By giving the term "commerce" its full-blown meaning in this context, we simply permit an unforeseen cart to run away with the horse. Nowhere does Congress expressly or even impliedly instruct the Commission in the Federal Power Act to require licenses of projects based on their effect on fish. As the Commission wisely said, "in interpreting section 23(b)(1), we must apply some common sense. The phrase 'interests of interstate commerce,' outside the context of the Federal Power Act, contemplates a wide spectrum of interests, far beyond what we believe Congress had in mind when it established the Commission as the federal entity to oversee the private and municipal development of our nation's water power potential." 62 FERC 61,017 (Jan. 29, 1993).

To deal with Guy Carlson's small dam as a "hydroelectric project" within the contemplation of the Federal Power Act is a classic exercise in form over substance. Such an indiscriminating approach evokes Emerson's observation that "foolish consistency is the hobgoblin of little minds, adored by statesmen and philosophers and divines" (although my colleagues certainly do not belong in such company).1 Why the Federal Energy Regulatory Commission must become involved in the building of a dam that doesn't affect at all interstate electrical power or navigability completely escapes me. Such a quirky holding gives new meaning to the word "illogical," and as such, it stands as Exhibit A for the proposition that the scope of the statute requires authoritative interpretation by its implementing agency. Why? Because once you start from the undisputed proposition that this dam does not implicate interstate electrical power or navigability, then, measured by the purpose of the Federal Power Act, Guy Carlson's dam is the equivalent of a dam that generates no electricity at all. Why such a dam would require a license from the Federal Energy Regulatory Commission is problematic at best. One can only wonder whether our legitimate concern for the fish has clouded our vision.

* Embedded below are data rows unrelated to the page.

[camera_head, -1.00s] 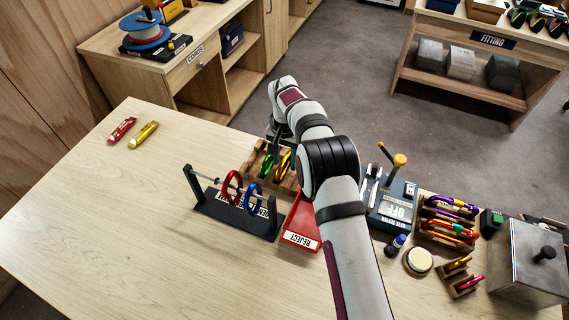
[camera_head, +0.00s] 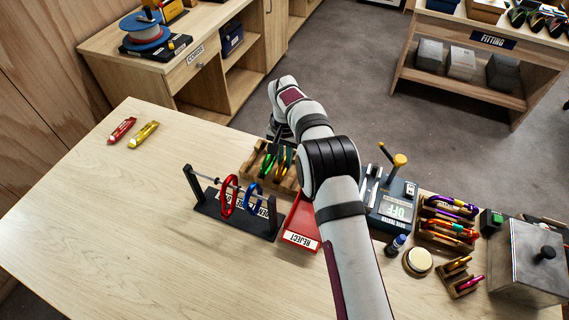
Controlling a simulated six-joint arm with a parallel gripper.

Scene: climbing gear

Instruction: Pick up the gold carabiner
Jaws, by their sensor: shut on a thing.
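The gold carabiner (camera_head: 284,162) stands in a wooden slotted rack (camera_head: 250,170) behind the red reject tray, beside a green carabiner (camera_head: 267,163). My gripper (camera_head: 279,150) points down at the rack, its dark fingers at the gold carabiner and shut on it. The fingers and my arm hide part of it, and whether it is clear of its slot cannot be told.
A black stand (camera_head: 211,209) with a red ring (camera_head: 227,197) and a blue ring (camera_head: 253,197) on its rod is front left of the rack. The red reject tray (camera_head: 300,220) is close in front. The left tabletop (camera_head: 110,220) is mostly clear.

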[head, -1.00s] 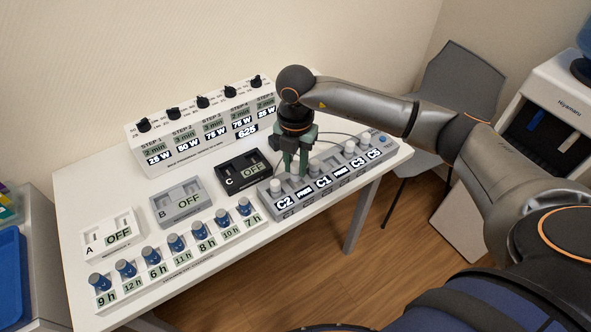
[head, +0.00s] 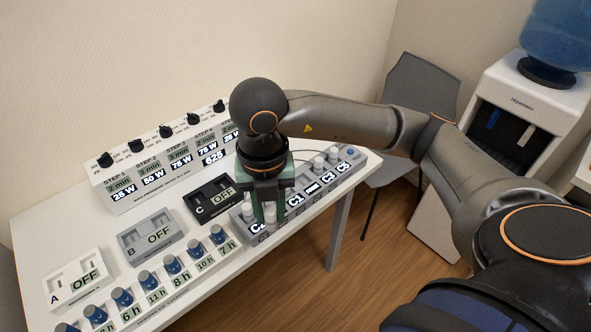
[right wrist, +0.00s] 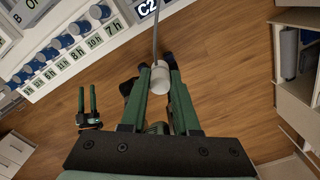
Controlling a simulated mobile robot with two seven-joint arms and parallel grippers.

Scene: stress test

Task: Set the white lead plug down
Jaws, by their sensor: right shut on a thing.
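My right gripper (head: 268,212) is shut on the white lead plug (right wrist: 160,80), which shows as a pale cylinder between the green fingertips in the right wrist view. A thin grey lead (right wrist: 155,40) runs from the plug. In the head view the gripper hangs in front of the grey socket unit (head: 336,177), around its C2 end, and mostly hides the held plug. In the wrist view, wooden floor lies behind the plug and the C2 label is just beyond it. My left gripper (right wrist: 88,106) shows in the wrist view, empty, with its fingers apart.
Boxes A (head: 75,281), B (head: 150,234) and black C (head: 213,200) show OFF on the white table (head: 25,232). A strip of blue-capped timers (head: 172,264) lines the front. A step controller (head: 150,165) stands behind. Other white plugs (head: 333,153) stand on the socket unit.

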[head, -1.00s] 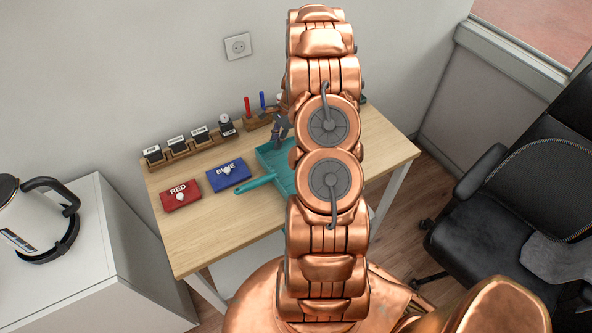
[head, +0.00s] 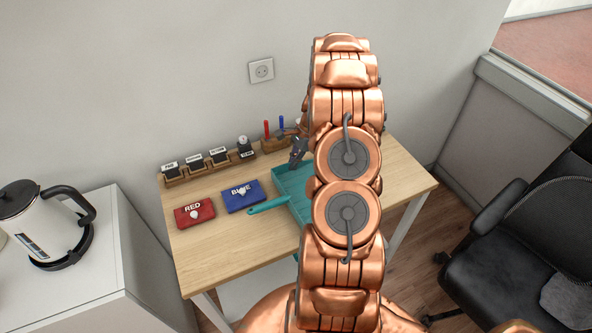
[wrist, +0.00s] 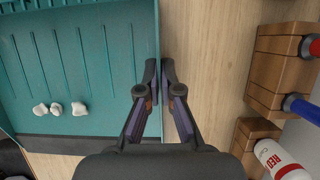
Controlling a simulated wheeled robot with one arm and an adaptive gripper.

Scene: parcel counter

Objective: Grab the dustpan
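The teal dustpan (head: 289,184) lies on the table, its handle (head: 267,206) pointing left; my arm hides its right part. In the wrist view the dustpan (wrist: 90,45) fills the left side, with three small white lumps (wrist: 56,109) near its dark lip. My gripper (head: 297,150) is at the dustpan's far edge in the head view. In the wrist view my gripper (wrist: 159,75) has one finger inside the pan and one outside. The fingertips are close together with the side wall between them, and they look shut on it.
A red case (head: 194,212) and a blue case (head: 243,196) lie left of the dustpan. A wooden rack with labelled stamps (head: 209,162) and a wooden pen holder (head: 273,145) stand along the wall. The holder blocks (wrist: 283,70) are close right of my gripper.

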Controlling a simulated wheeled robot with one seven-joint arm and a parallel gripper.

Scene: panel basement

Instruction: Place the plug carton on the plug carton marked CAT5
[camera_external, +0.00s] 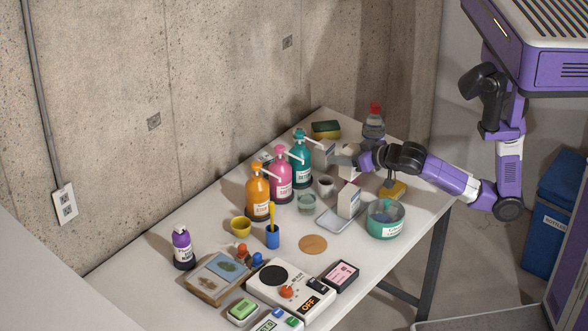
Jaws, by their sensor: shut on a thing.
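My gripper (355,158) reaches in from the right over the far part of the table. It is shut on a small white carton (346,162), which looks like a plug carton; my fingers hide part of it. A second white carton (349,201) stands upright at a light tray, in front of my gripper. The print on the cartons is too small to read, so I cannot tell which is marked CAT5.
Orange, pink and teal pump bottles (281,174) stand left of my gripper. A concrete wall (200,90) borders the table.

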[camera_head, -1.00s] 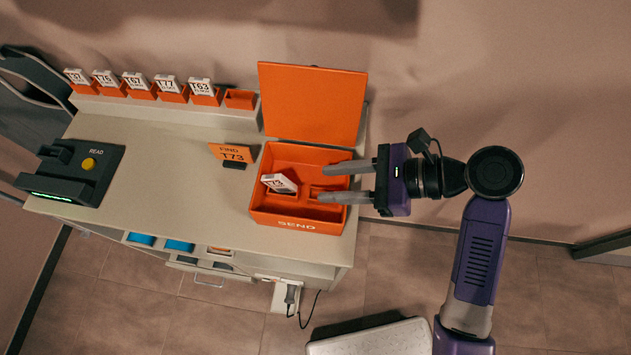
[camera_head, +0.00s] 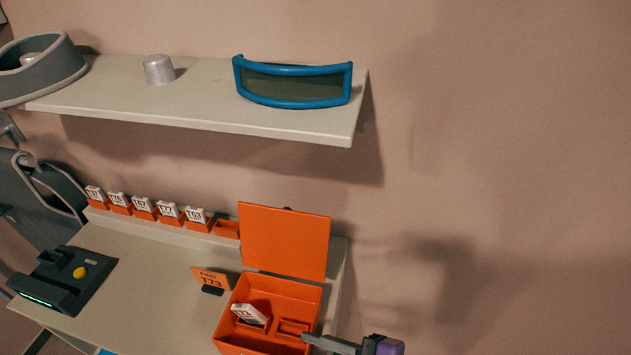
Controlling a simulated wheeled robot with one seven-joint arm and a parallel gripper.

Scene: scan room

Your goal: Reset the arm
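My gripper (camera_head: 335,345) shows only in part at the bottom edge, right of the orange SEND box. One grey finger reaches over or beside the box's right wall; whether a second finger is there is hidden by the frame edge. The purple wrist is cut off by the bottom edge. The SEND box (camera_head: 229,325) stands on the counter with its lid (camera_head: 284,242) raised. A white block labelled T73 (camera_head: 249,313) lies tilted in the box's left part, apart from the finger.
A row of orange holders (camera_head: 171,221) with several white labelled blocks lines the counter's back; the rightmost holder (camera_head: 227,229) is empty. A FIND T73 sign (camera_head: 211,280) and a dark READ device (camera_head: 64,279) stand on the counter (camera_head: 150,275). A shelf (camera_head: 200,109) with a blue-framed visor (camera_head: 293,82) hangs above.

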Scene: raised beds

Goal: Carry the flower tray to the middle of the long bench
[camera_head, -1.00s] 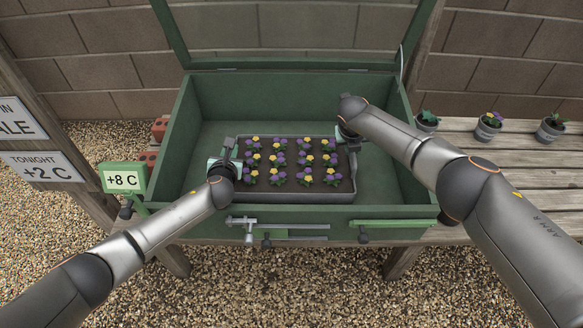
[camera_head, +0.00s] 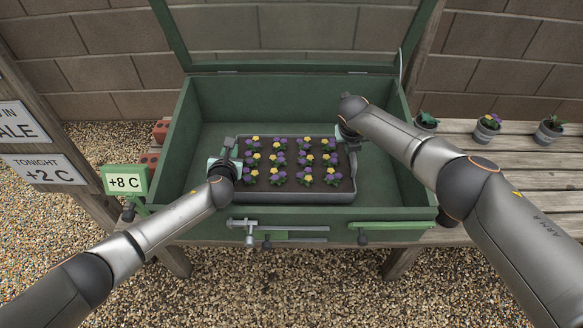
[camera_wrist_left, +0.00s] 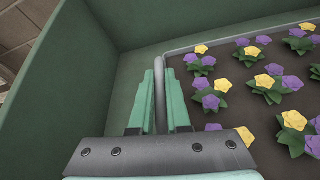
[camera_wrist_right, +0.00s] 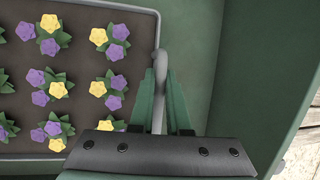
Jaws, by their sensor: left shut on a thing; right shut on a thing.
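The flower tray (camera_head: 296,198) is a grey tray of dark soil with rows of purple and yellow flowers. It is inside the open green box (camera_head: 190,140), within its walls. My left gripper (camera_head: 232,155) is shut on the tray's left rim; in the left wrist view its green fingers (camera_wrist_left: 160,95) straddle that rim. My right gripper (camera_head: 350,142) is shut on the tray's right side; in the right wrist view its fingers (camera_wrist_right: 160,90) close on a grey handle or rim there. The long bench (camera_head: 530,160) of wooden slats is at the right, partly behind my right arm. The tray's underside is hidden.
Small potted plants (camera_head: 488,127) stand along the bench's back; the slats in front look clear. The box's raised lid (camera_head: 300,30) stands behind. A +8 C display (camera_head: 124,181) is at the box's left, and a wooden post (camera_head: 60,140) with signs stands farther left.

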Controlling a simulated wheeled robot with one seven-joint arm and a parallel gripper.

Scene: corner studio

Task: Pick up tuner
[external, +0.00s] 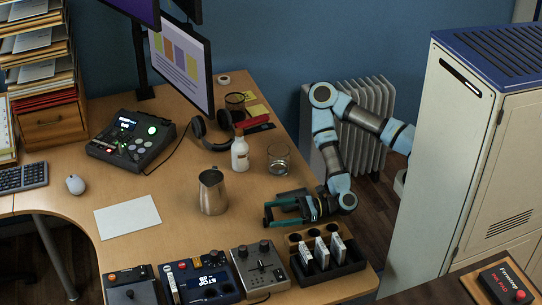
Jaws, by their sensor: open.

The proof of the pudding is, once again, in the eating. Q.E.D. Moreover, today it's fish, but what commerce interest will it be tomorrow? Recreation? Tourism?

Taum Sauk does not support the majority's blunt instrument approach to this issue. FPC v. Union Elec., 381 U.S. 90 (1965). As the Commission points out, Taum Sauk focused "solely on the principal use to be developed and regulated in the FPA: the production of hydroelectric power to meet the needs of an expanding economy — not the myriad of potential products that could possibly be harvested from our nation's waters, such as fish." 62 FERC at 61,019.

The Commission was correct when it said that "a federal agency's authority to regulate is no more intrusiveon the right of states or the rights of individual citizens than what Congress has expressly authorized." Id. at 61,017. In this case, we have haphazardly extended that authority beyond its intended limits. If the fish are to be saved, the methods by which the rescue is effected must be legitimate. Here, the method blessed by the majority is not. Once again, a law enacted for one purpose is abused to pursue something for which it was never designed. Thus, I respectfully dissent.

1. Emerson, R. W., "Self Reliance," Essays: First Series (1841).